Goal of the exercise
Retype the material word for word.

Data extract

******

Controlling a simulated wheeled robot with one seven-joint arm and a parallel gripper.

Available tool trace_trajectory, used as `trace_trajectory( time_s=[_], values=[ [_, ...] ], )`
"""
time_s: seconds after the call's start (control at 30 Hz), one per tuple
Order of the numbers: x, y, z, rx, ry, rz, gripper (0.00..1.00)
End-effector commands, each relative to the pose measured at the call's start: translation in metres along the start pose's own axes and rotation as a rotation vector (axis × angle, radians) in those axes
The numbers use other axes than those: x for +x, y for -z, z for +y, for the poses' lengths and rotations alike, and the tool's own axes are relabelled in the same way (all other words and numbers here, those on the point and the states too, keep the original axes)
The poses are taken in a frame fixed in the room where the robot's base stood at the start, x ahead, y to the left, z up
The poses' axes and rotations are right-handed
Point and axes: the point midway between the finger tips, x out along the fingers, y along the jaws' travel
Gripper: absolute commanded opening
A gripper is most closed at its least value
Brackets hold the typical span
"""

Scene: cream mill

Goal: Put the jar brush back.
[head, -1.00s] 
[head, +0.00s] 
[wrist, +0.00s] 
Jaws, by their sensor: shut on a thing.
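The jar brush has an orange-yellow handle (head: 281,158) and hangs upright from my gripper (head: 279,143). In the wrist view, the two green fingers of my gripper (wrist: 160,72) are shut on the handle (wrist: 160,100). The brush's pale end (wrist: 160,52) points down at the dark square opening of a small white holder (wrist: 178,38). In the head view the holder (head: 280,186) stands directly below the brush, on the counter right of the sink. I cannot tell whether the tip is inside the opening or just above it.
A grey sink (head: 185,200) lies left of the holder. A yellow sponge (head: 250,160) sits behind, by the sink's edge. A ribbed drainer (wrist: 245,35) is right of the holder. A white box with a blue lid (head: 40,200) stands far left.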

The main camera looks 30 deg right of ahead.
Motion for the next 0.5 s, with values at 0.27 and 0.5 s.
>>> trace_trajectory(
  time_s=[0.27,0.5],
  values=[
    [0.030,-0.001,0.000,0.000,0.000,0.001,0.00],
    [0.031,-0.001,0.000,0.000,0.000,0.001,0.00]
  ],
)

******

Finished exercise
Controlling a simulated wheeled robot with one seven-joint arm and a parallel gripper.

Available tool trace_trajectory, used as `trace_trajectory( time_s=[_], values=[ [_, ...] ], )`
"""
time_s: seconds after the call's start (control at 30 Hz), one per tuple
Order of the numbers: x, y, z, rx, ry, rz, gripper (0.00..1.00)
End-effector commands, each relative to the pose measured at the call's start: translation in metres along the start pose's own axes and rotation as a rotation vector (axis × angle, radians) in those axes
The numbers use other axes than those: x for +x, y for -z, z for +y, for the poses' lengths and rotations alike, and the tool's own axes are relabelled in the same way (all other words and numbers here, those on the point and the states too, keep the original axes)
The poses are taken in a frame fixed in the room where the robot's base stood at the start, x ahead, y to the left, z up
The poses' axes and rotations are right-handed
Point and axes: the point midway between the finger tips, x out along the fingers, y along the jaws' travel
Gripper: absolute commanded opening
A gripper is most closed at its least value
Brackets hold the typical span
"""

Scene: cream mill

Goal: Put the jar brush back.
[head, -1.00s] 
[head, +0.00s] 
[wrist, +0.00s] 
Jaws, by their sensor: shut on a thing.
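The jar brush has an orange-yellow handle (head: 281,158) and hangs upright from my gripper (head: 279,143). In the wrist view, the two green fingers of my gripper (wrist: 160,72) are shut on the handle (wrist: 160,100). The brush's pale end (wrist: 160,52) points down at the dark square opening of a small white holder (wrist: 178,38). In the head view the holder (head: 280,186) stands directly below the brush, on the counter right of the sink. I cannot tell whether the tip is inside the opening or just above it.
A grey sink (head: 185,200) lies left of the holder. A yellow sponge (head: 250,160) sits behind, by the sink's edge. A ribbed drainer (wrist: 245,35) is right of the holder. A white box with a blue lid (head: 40,200) stands far left.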

The main camera looks 30 deg right of ahead.
Motion for the next 0.5 s, with values at 0.27 and 0.5 s.
>>> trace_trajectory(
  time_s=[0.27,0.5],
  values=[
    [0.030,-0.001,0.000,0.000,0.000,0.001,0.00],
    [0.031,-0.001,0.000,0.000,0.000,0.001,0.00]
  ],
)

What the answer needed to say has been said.